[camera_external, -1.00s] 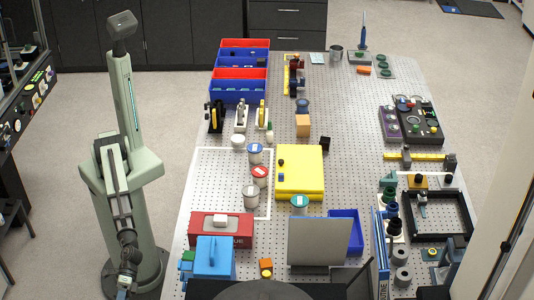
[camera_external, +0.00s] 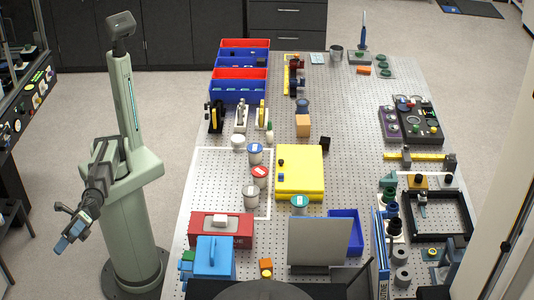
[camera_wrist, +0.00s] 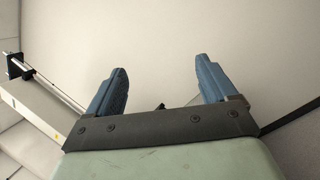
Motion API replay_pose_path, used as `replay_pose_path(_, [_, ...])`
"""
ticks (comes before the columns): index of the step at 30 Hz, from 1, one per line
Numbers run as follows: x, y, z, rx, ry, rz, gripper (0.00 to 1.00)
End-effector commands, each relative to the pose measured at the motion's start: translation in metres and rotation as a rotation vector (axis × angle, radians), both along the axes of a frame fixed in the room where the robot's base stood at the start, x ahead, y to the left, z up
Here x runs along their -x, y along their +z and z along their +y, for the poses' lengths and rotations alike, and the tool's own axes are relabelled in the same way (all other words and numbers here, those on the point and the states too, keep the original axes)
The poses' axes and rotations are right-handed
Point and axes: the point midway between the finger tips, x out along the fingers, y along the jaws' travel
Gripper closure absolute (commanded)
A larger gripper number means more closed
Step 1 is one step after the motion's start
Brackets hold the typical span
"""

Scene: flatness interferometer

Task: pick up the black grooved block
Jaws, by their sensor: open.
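A small black block (camera_external: 325,144) sits on the perforated table just right of the yellow box's far corner; it may be the black grooved block, but it is too small to make out a groove. My gripper (camera_external: 66,236) is over the floor left of my column, well away from the table and the block. In the wrist view its two blue fingers (camera_wrist: 160,80) stand wide apart with nothing between them. The block does not show in the wrist view.
The perforated table (camera_external: 350,100) holds a yellow box (camera_external: 300,182), a tan block (camera_external: 303,125), several lidded jars, and red and blue bins (camera_external: 238,92). A grey upright panel (camera_external: 320,242) and a red box (camera_external: 235,232) stand at the near side. The table's back middle is mostly clear.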

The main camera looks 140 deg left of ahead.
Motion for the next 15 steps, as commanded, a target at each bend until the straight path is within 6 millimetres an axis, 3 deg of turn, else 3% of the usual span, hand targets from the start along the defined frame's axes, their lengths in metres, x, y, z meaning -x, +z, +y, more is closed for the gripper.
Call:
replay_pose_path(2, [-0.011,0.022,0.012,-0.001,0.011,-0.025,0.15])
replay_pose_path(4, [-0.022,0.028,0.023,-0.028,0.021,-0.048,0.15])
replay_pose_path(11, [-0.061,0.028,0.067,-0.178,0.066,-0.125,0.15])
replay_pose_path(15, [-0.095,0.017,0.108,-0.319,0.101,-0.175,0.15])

******

__What this task involves__
Select all lines in the listing above where the word "ahead" appears, and show them.

__Solution below__
End-effector commands, each relative to the pose measured at the motion's start: translation in metres and rotation as a rotation vector (axis × angle, radians), both along the axes of a frame fixed in the room where the robot's base stood at the start, x ahead, y to the left, z up
The main camera looks 140 deg left of ahead.

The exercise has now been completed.